Outdoor enthusiasts find nirvana along the Cherohala. Saying wilderness is abundant in the Cherokee and Nantahala National Forests would be a gross understatement. As you work your way through the mountaintops, you have the opportunity to get off of the road and take some short hikes into wooded areas, viewing waterfalls and flowing rivers. Here the locals and tourists take part in fly fishing and paddling sports. Longer hikes are available for those who have set aside more time to spend in the area, with endless miles of backcountry hiking surrounding the Skyway. If you need some new hiking boots, Indefinitely Wild recommends these as The Best Value Hiking Boot.

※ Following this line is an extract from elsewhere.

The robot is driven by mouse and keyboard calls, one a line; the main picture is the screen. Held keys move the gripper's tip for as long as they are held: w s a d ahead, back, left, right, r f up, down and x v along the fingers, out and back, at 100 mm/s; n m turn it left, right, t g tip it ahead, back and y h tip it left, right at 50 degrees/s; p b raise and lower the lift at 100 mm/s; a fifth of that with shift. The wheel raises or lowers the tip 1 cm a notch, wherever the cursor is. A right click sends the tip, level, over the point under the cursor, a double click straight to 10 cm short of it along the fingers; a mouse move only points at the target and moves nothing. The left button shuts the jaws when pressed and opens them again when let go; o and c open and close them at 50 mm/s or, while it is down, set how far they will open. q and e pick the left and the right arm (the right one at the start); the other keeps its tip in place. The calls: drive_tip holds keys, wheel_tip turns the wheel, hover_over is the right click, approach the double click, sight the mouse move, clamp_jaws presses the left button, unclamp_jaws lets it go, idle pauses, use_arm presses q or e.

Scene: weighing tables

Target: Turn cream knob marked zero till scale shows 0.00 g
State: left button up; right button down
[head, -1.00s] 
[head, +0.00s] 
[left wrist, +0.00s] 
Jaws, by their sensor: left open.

The forests are home to thousands upon thousands of species of plants, animals, fish and birds. As always, when riding in this type of wilderness, keep your eyes peeled for some of these beautiful animals making their way onto the roadway.

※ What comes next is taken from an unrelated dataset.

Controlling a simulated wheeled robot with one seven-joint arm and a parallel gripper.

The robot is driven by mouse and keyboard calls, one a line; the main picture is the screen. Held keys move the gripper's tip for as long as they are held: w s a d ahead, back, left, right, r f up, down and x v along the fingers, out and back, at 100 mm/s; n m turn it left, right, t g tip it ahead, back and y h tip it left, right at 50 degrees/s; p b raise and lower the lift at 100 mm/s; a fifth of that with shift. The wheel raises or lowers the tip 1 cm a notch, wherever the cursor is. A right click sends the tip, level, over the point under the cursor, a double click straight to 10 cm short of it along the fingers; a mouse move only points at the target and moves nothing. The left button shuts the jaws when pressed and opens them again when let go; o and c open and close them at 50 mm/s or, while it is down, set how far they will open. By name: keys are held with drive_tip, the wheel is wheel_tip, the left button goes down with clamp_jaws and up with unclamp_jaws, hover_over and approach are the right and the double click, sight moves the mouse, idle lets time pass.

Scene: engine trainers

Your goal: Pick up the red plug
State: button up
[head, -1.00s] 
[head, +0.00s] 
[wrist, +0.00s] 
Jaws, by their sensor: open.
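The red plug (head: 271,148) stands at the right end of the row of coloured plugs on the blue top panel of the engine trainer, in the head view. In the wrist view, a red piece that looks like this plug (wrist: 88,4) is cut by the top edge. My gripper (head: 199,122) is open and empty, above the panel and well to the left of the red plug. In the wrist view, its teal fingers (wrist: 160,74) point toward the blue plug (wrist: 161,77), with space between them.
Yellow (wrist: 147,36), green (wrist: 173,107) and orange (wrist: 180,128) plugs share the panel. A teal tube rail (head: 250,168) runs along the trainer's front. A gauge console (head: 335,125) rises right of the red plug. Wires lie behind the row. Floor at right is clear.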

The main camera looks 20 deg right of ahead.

- Food: There are no restaurants on the Skyway itself. A turn off into Tellico Plains is required for food, which has a surprising amount of restaurants available for the size of the town. Tellico Grains has cemented itself as the go-to place for motorcyclists and other travelers in the area. If you are looking for something a little heavier, check out the Outpost Pavilion or Walle’s Smokehouse.
- Camping: The nearby Mountain Trails Campground outside of Tellico Plains comes highly recommended in the motorcycle community, as bikers are their target clientele. Backcountry Camping is allowable (free and no permits) throughout the Cherokee National Forest with a few exceptions, which the visitors center can inform you of.

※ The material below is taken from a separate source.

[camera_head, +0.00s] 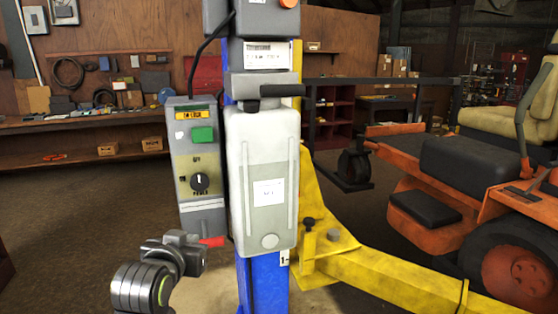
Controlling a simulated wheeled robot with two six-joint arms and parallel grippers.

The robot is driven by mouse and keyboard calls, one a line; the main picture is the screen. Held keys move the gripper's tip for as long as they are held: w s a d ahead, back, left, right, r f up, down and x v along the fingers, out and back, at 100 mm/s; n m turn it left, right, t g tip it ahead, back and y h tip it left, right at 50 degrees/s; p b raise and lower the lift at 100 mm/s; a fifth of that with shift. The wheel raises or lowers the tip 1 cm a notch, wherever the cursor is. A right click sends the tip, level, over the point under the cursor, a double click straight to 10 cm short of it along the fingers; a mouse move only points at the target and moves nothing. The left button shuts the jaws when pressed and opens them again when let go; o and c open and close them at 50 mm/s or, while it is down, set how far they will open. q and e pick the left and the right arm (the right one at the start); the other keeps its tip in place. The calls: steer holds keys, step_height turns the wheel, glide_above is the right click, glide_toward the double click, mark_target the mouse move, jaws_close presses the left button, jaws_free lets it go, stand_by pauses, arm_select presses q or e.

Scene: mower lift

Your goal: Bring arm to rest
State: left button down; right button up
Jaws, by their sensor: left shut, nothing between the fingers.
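My left arm comes in at the bottom left, with a dark grey, ribbed wrist. The control box (181,150) has a green button (202,135) and a black rotary knob (199,182). My right gripper is not in view.
The blue lift column (263,285) with its white cover (268,150) stands in the centre. A yellow lift arm (395,283) reaches to the lower right. An orange mower (470,180) stands at the right. A workbench (80,124) runs along the back left; the floor before it is clear.

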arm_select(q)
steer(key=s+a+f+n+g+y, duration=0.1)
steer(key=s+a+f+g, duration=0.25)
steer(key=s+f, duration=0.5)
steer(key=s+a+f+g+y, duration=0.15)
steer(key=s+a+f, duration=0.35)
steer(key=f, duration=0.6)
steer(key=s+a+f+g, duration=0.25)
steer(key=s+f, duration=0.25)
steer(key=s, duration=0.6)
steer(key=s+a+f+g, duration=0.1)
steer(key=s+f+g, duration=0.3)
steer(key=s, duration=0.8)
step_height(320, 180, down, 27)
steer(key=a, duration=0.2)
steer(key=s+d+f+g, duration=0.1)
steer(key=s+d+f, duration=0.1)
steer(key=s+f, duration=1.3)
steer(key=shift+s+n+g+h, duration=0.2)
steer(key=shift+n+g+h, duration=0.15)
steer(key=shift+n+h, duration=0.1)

- Lodging: For proper lodging, bikers need to look to Tellico Plains, Robbinsville, or the surrounding areas. Tellico Plains has a good selection of locally owned Cabins, Vacation Rentals, and Outpost Style Lodges.
- Gas: Fuel up in Tellico Plains at one of the gas stations before heading off into the wilderness.
Plan a bike trip with your riding buddies to the Deals Gap area and explore the many runs. Be sure to give yourself a full day for the Dragon / Cherohala Loop, and experience the “Mile High” riding that the locals have enjoyed over the last 20 years.